The opinion of the court was delivered by: LEISURE
LEISURE, District Judge :
Defendants Kirk Burrell, p/k/a M.C. Hammer ("Hammer"), Bust It Publishing, Bustin' Management, Inc., a/k/a Bust It Management/Productions, Capitol Records, Inc. and Pepsico Inc. move this Court for summary judgment pursuant to Rule 56 of the Federal Rules of Civil Procedure, based on alleged omissions on copyright registration forms. Plaintiffs oppose the motion for summary judgment, and move in limine to preclude defendants from introducing at trial evidence of the facts surrounding these alleged omissions. For the reasons stated below, the defendants' motion is denied and the plaintiffs' motion is granted.
Plaintiffs Rene Santrayll and Michael Walker comprise "The Legend" a rap music group that holds the copyright to two versions of the same composition. The first version is entitled "In Full Effect" and the second is entitled "Uh-Oh". "Uh-Oh" is only a minor revision of "In Full Effect", and for purposes of this motion the two are interchangeable ("Plaintiffs' Song"). Plaintiffs' Song contains a constantly-repeated chorus of the phrase "Uh-Oh" sung in a distinctive syncopated rhythm with an alternating two-note musical pattern. This pattern is designed to be the "hook" of the Plaintiffs' Song; that is, the distinctive element of Plaintiffs' Song.
Hammer is an internationally famous rap star. In 1990, following the creation of Plaintiffs' Song, Hammer wrote and recorded "Here Comes the Hammer" (Defendant's Song). Defendant's Song, featuring a distinctive repeated chorus of "Uh-Oh" as its hook, became a huge hit single from the wildly successful "Please Hammer, Don't Hurt 'Em" album. Defendant's Song was so popular, in fact, that defendants Pepsico, Inc. and Jack Schwartz Shoes, Inc. d/b/a British Knights used the "Uh-Oh" chorus of Defendant's Song in television advertisements for their products.
I. Standard for Summary Judgment
Rule 56(c) of the Federal Rules of Civil Procedure provides that summary judgment "shall be rendered forthwith if the pleadings, depositions, answers to interrogatories, and admissions on file, together with the affidavits, if any, show that there is no genuine issue as to any material fact and that the moving party is entitled to judgment as a matter of law." Fed. R. Civ. P. 56(c). When considering a motion for summary judgment, it is this Court's responsibility "not to resolve disputed issues of fact but to assess whether there are any factual issues to be tried, while resolving ambiguities and drawing reasonable inferences against the moving party." Knight v. U.S. Fire Insurance Co., 804 F.2d 9, 11 (2d Cir. 1986). Nonetheless, summary judgment "is properly regarded not as a disfavored procedural shortcut, but rather as an integral part of the Federal Rules as a whole, which are designed to secure the just, speedy and inexpensive determination of every action." Celotex Corp. v. Catrett, 477 U.S. 317, 327, 91 L. Ed. 2d 265, 106 S. Ct. 2548 (1986).

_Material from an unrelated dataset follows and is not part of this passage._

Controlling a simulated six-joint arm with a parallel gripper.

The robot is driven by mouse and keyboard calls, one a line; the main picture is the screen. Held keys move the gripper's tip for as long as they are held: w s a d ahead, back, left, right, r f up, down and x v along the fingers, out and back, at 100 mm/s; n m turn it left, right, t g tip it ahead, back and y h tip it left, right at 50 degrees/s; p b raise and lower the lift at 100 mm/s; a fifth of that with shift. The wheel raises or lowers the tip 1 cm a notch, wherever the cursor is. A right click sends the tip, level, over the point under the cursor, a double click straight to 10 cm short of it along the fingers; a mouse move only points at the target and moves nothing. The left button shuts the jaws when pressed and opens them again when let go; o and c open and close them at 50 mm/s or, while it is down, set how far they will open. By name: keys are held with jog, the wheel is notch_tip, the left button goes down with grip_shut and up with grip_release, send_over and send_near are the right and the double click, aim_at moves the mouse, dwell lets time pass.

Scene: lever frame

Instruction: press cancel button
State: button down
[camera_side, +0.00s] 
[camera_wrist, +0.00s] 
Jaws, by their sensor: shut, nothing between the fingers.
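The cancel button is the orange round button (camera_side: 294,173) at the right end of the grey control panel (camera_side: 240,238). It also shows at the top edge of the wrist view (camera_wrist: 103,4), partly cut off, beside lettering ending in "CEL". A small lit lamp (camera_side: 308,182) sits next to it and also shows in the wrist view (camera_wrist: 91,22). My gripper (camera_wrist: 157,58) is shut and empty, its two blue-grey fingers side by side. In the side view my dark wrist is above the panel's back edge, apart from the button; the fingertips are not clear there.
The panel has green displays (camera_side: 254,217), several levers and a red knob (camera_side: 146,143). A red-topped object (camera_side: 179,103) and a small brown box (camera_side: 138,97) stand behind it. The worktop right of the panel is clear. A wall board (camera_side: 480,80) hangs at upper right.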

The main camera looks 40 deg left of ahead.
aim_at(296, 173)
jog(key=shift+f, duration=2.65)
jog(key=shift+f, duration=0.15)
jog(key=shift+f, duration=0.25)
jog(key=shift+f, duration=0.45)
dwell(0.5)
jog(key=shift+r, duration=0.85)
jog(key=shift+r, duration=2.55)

"A party seeking summary judgment always bears the initial responsibility of informing the district court of the basis for its motion." 477 U.S. at 325 (internal citations omitted). "The burden on the moving party may be discharged by showing . . . that there is an absence of evidence to support the non-moving party's case." Id. (internal citations omitted). The burden of demonstrating the existence of a genuine issue of material fact then shifts to the non-moving party. See id. at 322-23. The non-moving party may not rely solely on its pleadings nor on conclusory factual allegations in satisfying this burden. See Gray v. Darien, 927 F.2d 69, 74 (2d Cir. 1991). The non-moving party instead must offer specific evidence supporting its claim that there exists a genuine issue of material fact. See Celotex, 477 U.S. at 324. In demonstrating that the factual issue in dispute is "genuine", the non-moving party must offer evidence to allow a reasonable jury to return a verdict in its favor. See Anderson v. Liberty Lobby, Inc., 477 U.S. 242, 248, 91 L. Ed. 2d 202, 106 S. Ct. 2505 (1986).
II. Unclean Hands and Fraud on the Copyright Office
Where an individual obtains a certificate of registration from the Copyright Office, such certificate "constitute[s] prima facie evidence of the validity of the copyright and of the facts stated in the certificate." 17 U.S.C. § 410(c). However, a certificate of registration does not create an irrebuttable presumption of copyright validity. See Durham Industries, Inc. v. Tomy Corp., 630 F.2d 905, 908 (2d Cir. 1980). In fact, the failure to alert the Copyright Office of relationships between the work for which registration is sought and prior works of others specifically endangers the presumption of validity. See Past Pluto Productions Corp. v. Dana, 627 F. Supp. 1435, 1440 n.5 (S.D.N.Y. 1986).